Pertamina yang Masih Terseok Membangun Brand Global

Pertamina mampu mencetak rekor laba di tengah jatuhnya harga minyak. Namun, bukan berarti Pertamina kini sudah bersiap bertempur di pasar global. Banyak hal yang masih harus dibenahi Pertamina, terutama soal kekuatan brand.

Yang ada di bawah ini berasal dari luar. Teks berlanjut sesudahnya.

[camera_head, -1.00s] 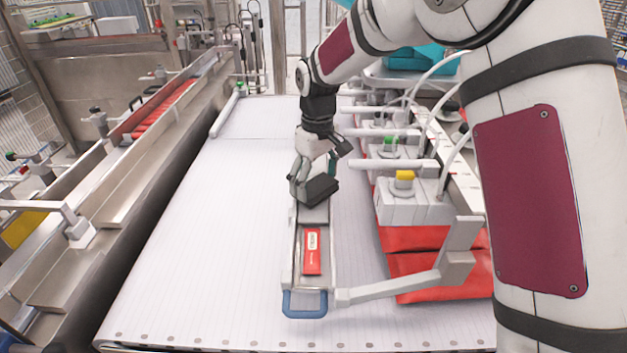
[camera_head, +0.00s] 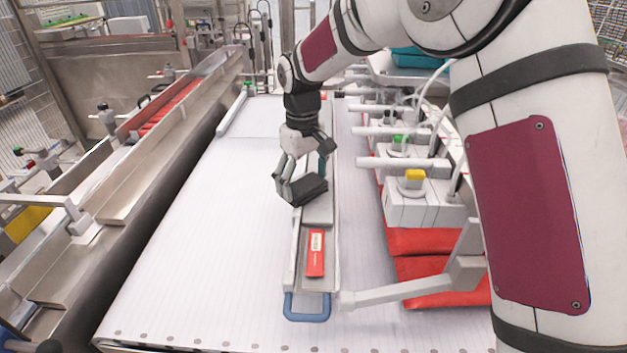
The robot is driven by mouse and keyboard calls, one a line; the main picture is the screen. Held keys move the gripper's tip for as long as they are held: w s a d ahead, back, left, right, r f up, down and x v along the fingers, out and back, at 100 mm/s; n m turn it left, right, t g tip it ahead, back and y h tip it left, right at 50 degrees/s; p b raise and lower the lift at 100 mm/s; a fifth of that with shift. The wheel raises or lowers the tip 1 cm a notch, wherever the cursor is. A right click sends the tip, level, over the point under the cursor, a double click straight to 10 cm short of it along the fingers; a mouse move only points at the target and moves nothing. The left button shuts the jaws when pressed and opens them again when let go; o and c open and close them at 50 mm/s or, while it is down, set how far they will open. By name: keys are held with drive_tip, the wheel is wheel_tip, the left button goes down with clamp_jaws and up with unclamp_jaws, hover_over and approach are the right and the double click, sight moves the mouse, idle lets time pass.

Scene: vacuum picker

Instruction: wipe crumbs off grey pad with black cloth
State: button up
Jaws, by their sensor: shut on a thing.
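My gripper (camera_head: 298,182) is shut on the black cloth (camera_head: 306,191), a dark folded block, near the middle of the camera view. The cloth is over the left side of the grey pad (camera_head: 320,208), a pale flat surface on a long narrow tray (camera_head: 291,268). The cloth looks low over the pad, but I cannot tell whether it touches. No crumbs can be made out at this size; the gripper and cloth hide part of the pad.
A red packet (camera_head: 316,253) lies in the tray's near part, by a blue handle (camera_head: 307,307). A grey bar (camera_head: 400,291) reaches to the tray's right. Grey blocks with a yellow knob (camera_head: 414,176) and red packs (camera_head: 440,283) stand right. The white belt (camera_head: 200,240) is clear at left.

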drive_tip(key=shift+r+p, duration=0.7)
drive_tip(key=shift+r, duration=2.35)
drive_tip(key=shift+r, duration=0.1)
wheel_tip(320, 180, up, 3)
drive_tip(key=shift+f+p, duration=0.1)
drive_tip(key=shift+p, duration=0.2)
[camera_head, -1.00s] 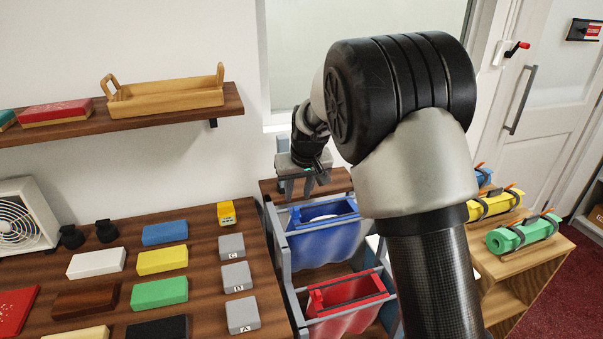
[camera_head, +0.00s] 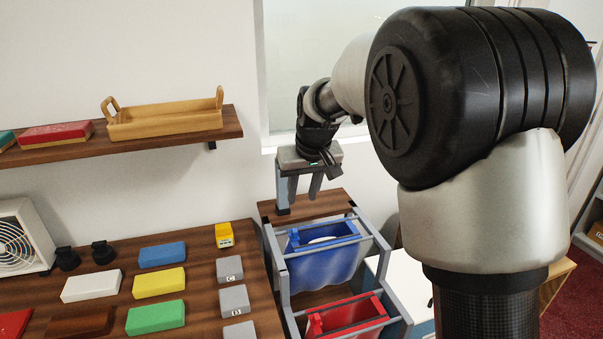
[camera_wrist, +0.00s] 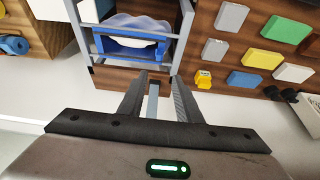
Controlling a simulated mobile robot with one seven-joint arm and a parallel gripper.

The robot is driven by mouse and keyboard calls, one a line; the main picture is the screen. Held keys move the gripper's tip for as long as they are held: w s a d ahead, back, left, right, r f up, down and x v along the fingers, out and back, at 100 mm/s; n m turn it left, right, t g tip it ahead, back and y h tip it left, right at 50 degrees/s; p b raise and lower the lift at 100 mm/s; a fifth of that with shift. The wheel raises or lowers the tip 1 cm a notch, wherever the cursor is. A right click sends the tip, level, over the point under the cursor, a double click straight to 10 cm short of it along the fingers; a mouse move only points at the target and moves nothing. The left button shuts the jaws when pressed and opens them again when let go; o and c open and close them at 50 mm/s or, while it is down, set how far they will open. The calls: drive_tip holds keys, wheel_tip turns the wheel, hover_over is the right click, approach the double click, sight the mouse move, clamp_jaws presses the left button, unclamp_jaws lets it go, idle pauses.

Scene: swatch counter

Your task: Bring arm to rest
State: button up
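My gripper (camera_head: 303,195) hangs fingers down near the back wall, above the rear of the grey rack (camera_head: 375,237) with the bags. In the wrist view my gripper (camera_wrist: 158,80) shows two dark fingers apart. Nothing is held between them; a grey bar shows through the gap. My arm rises large on the right of the head view and reaches left to the gripper. It hides part of the window and door.
A blue bag (camera_head: 330,268) and a red bag (camera_head: 345,316) hang in the rack. The counter (camera_head: 205,262) at left holds coloured blocks and grey tiles. A wall shelf (camera_head: 180,143) carries a wooden tray (camera_head: 165,122). A fan (camera_head: 20,238) stands far left.

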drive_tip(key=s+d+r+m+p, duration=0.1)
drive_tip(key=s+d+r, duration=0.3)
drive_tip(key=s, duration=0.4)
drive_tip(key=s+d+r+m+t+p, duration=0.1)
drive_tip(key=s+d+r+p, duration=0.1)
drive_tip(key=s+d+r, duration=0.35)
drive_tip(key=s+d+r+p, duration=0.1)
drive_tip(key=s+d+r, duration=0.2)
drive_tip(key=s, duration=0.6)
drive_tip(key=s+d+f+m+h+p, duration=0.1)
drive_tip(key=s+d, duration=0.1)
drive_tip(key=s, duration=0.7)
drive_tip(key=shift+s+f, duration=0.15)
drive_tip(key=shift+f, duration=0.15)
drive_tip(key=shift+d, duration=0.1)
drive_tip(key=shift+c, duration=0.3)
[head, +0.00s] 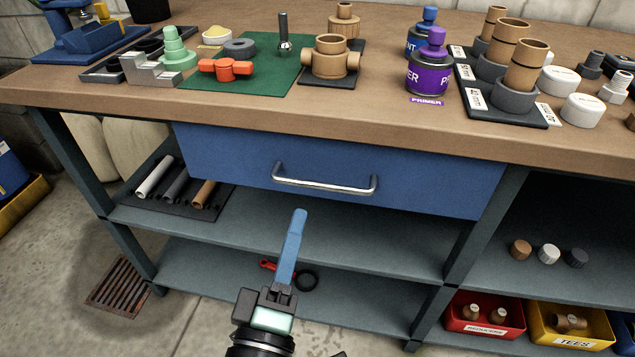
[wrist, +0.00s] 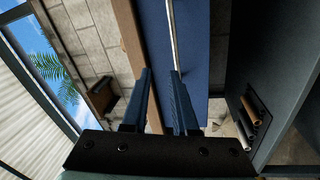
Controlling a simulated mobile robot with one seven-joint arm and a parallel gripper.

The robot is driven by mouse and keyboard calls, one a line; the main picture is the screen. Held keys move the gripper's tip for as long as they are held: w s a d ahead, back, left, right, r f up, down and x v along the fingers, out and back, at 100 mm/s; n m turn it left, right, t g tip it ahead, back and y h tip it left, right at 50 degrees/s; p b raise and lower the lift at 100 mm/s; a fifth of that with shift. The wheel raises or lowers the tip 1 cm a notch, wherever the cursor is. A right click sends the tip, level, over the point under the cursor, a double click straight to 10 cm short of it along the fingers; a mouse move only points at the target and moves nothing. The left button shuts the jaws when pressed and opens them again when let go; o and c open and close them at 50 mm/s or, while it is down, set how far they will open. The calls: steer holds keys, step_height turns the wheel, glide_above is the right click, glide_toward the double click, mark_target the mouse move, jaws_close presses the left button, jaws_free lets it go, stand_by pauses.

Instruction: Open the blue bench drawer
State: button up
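The blue bench drawer (head: 235,165) sits under the wooden worktop, and its front looks shut. Its curved metal handle (head: 325,187) runs across the middle of the front. My gripper (head: 299,213) is just below and in front of the handle, left of its middle, and points up towards it. In the wrist view, the gripper (wrist: 161,72) has its two blue fingers apart with nothing between them. There the handle (wrist: 173,35) runs up the picture in line with the right finger's tip, against the blue drawer front (wrist: 193,40). Contact with the handle cannot be told.
The worktop (head: 405,135) holds a purple primer can (head: 430,72), several pipe fittings and a green mat (head: 262,75). Below the drawer are a shelf (head: 300,235) with pipe pieces on a dark tray, and red (head: 485,330) and yellow bins (head: 575,337). Space before the drawer front looks clear.

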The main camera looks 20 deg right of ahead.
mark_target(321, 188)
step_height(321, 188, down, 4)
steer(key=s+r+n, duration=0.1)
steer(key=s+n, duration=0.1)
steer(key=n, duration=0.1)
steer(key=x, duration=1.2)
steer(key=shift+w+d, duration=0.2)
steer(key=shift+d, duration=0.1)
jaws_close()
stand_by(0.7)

Pertamina yang Masih Terseok Membangun Brand Global
Rio Haryanto berada mobil MRT05 sebelum tes di sirkuit Catalunya, Spanyol, Rabu (24/2). Antara foto/reuters/sergio pere/pras/16

tirto.id - Pertamina berhasil mencetak laba sebesar $3,14 miliar (unaudited) pada tahun 2016. Ini merupakan laba terbesar sejak era reformasi dan mengalahkan laba terbesar sebelumnya di tahun 2013 yang tercatat sebesar $3,07 miliar. Hal yang menarik dari capaian laba Pertamina 2016 adalah diraih saat harga minyak dunia masih rendah pada kisaran $50 per barel, dibandingkan laba tahun 2013 yang dicapai saat harga minyak dunia berada di atas $ 100 per barel.

Dengan capaian tersebut, maka pada 2016, untuk pertama kalinya Pertamina menduduki peringkat 3 dunia perusahaan migas yang memiliki keuntungan terbesar di bawah Shell dan Total S.A.

Meski demikian, capaian Pertamina itu masih jauh dari visinya untuk menjadi “World Class Energy Company”. Yang masih harus dilakukan saat ini adalah membangun reputasi Pertamina sebagai perusahaan kelas dunia. Ini penting mengingat saat ini, brand Pertamina masih kalah jauh, bahkan oleh sesama BUMN.

Menurut brand paling berharga di Indonesia tahun 2016 versi Statista, Telkom berada di posisi puncak dengan nilai brand $2,62 miliar. Disusul Sampoerna di posisi kedua dengan nilai brand $2,066 miliar. Selebihnya, BUMN yang masuk dalam 10 besar hanya Mandiri ($1,834 miliar), BRI ($1,587 miliar), BNI ($822 juta), dan Garuda Indonesia ($632 juta).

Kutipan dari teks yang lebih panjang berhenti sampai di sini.